In the Brazilian pavilion, Glicéria, 41, is exhibiting an intricate, multicolored mantle that she made with the help of other Tupinambá. Alongside the cape, which they constructed using 4,200 feathers, wall text explains that seven European museums still hold mantles in their collections. (Last year, Denmark’s National Museum announced that it would return one cape to Brazil, but it still holds others.)
In Nigeria’s pavilion, Yinka Shonibare has made intricate clay replicas of about 150 Benin Bronzes — priceless artifacts that, in 1897, British soldiers looted from what is now Nigeria, and are now found in numerous European and American collections. And at Benin’s pavilion, an installation by Chloé Quenum, a French-Beninese artist, includes glass sculptures of musical instruments that were taken from the Kingdom of Dahomey in what is now Benin and are now in the Quai Branly’s storerooms.
Azu Nwagbogu, the curator of the Benin pavilion, said that it was unsurprising that artists were making work about the hot topic of restitution. But he said that the Biennale artists were also trying to provoke wider questions, including about artifacts’ past and present meanings, and about the unequal power dynamic between Western countries and the Global South, including in the art world.

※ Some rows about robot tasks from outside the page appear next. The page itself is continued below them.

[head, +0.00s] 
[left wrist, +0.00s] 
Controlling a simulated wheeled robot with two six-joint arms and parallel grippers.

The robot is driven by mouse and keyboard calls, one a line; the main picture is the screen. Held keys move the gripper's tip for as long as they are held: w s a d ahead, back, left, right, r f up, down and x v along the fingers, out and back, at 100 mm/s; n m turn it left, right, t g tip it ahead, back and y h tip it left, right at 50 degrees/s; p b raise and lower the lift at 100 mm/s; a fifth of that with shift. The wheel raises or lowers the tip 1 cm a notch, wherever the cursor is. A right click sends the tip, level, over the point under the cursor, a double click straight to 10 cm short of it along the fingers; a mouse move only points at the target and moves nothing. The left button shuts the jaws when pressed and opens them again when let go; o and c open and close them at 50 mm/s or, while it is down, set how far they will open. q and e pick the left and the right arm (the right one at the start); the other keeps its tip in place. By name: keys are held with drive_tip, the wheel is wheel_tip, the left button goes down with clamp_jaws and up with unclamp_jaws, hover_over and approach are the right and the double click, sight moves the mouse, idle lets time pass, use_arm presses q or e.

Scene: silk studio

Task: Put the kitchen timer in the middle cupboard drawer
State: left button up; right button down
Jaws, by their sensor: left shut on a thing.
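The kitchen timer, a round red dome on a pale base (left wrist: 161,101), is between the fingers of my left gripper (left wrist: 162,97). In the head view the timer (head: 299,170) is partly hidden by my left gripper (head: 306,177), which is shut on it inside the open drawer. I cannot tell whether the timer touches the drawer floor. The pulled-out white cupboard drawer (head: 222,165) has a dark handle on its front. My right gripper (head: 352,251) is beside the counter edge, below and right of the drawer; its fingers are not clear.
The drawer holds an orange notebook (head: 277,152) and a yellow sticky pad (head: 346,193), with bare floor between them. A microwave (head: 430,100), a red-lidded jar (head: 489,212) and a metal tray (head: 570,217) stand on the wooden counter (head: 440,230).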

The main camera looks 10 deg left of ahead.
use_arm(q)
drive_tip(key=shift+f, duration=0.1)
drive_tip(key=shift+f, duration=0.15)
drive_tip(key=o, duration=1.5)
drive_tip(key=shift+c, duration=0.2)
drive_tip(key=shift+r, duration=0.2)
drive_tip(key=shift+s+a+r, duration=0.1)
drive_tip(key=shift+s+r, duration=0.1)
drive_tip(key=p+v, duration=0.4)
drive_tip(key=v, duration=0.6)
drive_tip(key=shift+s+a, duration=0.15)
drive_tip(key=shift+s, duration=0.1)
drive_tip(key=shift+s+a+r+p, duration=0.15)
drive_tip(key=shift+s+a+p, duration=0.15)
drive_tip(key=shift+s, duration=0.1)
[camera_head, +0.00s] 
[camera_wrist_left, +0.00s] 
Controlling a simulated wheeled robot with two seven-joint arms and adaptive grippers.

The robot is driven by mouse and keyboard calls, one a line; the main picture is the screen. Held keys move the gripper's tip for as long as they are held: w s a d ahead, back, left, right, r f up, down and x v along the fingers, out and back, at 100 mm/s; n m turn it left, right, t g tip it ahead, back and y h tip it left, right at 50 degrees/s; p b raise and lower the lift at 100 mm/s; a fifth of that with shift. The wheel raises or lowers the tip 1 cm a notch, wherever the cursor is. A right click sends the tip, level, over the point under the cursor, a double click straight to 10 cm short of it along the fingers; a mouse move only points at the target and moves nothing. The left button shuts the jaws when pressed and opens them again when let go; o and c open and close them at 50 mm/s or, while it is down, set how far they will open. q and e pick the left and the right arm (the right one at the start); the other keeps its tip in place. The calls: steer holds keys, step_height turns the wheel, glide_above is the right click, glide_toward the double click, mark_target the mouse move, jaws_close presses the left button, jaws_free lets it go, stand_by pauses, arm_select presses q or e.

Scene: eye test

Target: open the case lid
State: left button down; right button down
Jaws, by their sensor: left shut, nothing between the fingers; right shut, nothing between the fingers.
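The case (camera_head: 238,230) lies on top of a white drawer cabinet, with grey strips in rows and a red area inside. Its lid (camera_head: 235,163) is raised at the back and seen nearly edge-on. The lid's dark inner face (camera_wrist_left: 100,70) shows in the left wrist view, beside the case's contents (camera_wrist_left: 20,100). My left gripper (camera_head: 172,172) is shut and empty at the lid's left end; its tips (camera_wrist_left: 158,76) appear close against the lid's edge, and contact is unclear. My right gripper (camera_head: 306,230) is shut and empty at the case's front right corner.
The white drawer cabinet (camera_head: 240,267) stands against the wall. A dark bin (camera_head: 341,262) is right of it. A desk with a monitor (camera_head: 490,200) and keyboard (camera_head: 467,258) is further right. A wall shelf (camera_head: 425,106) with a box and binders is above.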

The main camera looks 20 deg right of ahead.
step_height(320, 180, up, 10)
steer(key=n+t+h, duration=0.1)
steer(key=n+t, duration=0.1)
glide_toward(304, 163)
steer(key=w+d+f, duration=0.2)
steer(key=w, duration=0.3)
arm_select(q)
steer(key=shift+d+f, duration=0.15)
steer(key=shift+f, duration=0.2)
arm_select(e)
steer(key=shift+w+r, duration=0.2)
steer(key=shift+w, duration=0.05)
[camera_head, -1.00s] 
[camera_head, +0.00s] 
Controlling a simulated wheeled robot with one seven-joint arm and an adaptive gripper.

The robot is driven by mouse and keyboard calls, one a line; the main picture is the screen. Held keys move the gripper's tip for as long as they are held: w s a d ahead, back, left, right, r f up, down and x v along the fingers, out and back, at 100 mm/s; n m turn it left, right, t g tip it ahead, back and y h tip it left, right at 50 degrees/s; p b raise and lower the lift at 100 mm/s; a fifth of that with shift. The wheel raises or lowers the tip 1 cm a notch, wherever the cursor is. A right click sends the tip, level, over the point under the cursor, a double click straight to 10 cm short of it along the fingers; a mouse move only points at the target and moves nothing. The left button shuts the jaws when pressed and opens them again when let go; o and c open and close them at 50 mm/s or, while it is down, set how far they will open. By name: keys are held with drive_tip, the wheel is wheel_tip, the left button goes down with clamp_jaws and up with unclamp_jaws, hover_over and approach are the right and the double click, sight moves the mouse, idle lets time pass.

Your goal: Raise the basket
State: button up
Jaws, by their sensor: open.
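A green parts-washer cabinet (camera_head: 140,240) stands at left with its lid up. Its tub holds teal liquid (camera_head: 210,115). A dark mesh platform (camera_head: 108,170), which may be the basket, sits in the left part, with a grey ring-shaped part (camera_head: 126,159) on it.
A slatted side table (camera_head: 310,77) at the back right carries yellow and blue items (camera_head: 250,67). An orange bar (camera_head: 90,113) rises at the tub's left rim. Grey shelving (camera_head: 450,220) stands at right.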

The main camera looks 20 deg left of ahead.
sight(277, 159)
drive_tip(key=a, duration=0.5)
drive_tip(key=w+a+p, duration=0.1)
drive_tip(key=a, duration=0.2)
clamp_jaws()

One artist group at the Biennale is even using a temporarily returned cherished artifact in its exhibition. The Dutch pavilion, partly curated by the Amsterdam-based artist Renzo Martens, features sculptures and films by an artists’ collective in the Democratic Republic of Congo whom Martens often works with. For the Biennale, the collective secured the loan of a wooden artifact from the Virginia Museum of Fine Arts.
The simple carved sculpture depicts Maximilien Balot, a Belgian colonial official who once forcibly recruited Congolese villagers to work on plantations. In 1931, during an uprising against colonial rule, some of the villagers killed Balot, then made a sculpture of him that they believed would trap his angry spirit. Decades later, a Western collector bought the sculpture and later sold it to the Virginia museum.
During the Biennale, the sculpture is on display at White Cube, an art space in Congo, and visitors to the Dutch pavilion in Venice can watch a livestream of the artifact in a case some 5,000 miles away. That distance and detachment, Martens said in an interview, puts Biennale visitors in the position that the Congolese were in before the object’s return.
“For the last 50 years, it’s only been available to Western audiences,” he said. “Now, it’s only available to people in the D.R.C.”
Matthieu Kasiama and Ced’Art Tamasala, two members of the Congolese collective, all of whom are former plantation workers themselves, said in an email exchange that the Balot’s temporary return had allowed their community “to reconnect with our ancestors” and their “spirit of resistance.” Now, the artists said, they wanted to use that spirit to “free ourselves from capitalist oppression.”
Kasiama and Tamasala said they were not pressing for the sculpture to be permanently displayed at the former Unilever-owned plantation where the collective is based. Instead, after the Biennale ends, they want it to travel to other plantations around the world to inspire resistance against international corporations. That is unlikely to happen anytime soon. A spokeswoman for the Virginia Museum of Fine Arts said in an email that the Balot was merely on loan and would return to Richmond.
In Glicéria’s case, the restitution of any of her people’s capes would “spark a lot of joy” in Brazil, she said. It would also, she added, “give hope for other peoples who are fighting the same fight — the battle to have their ancestors back.”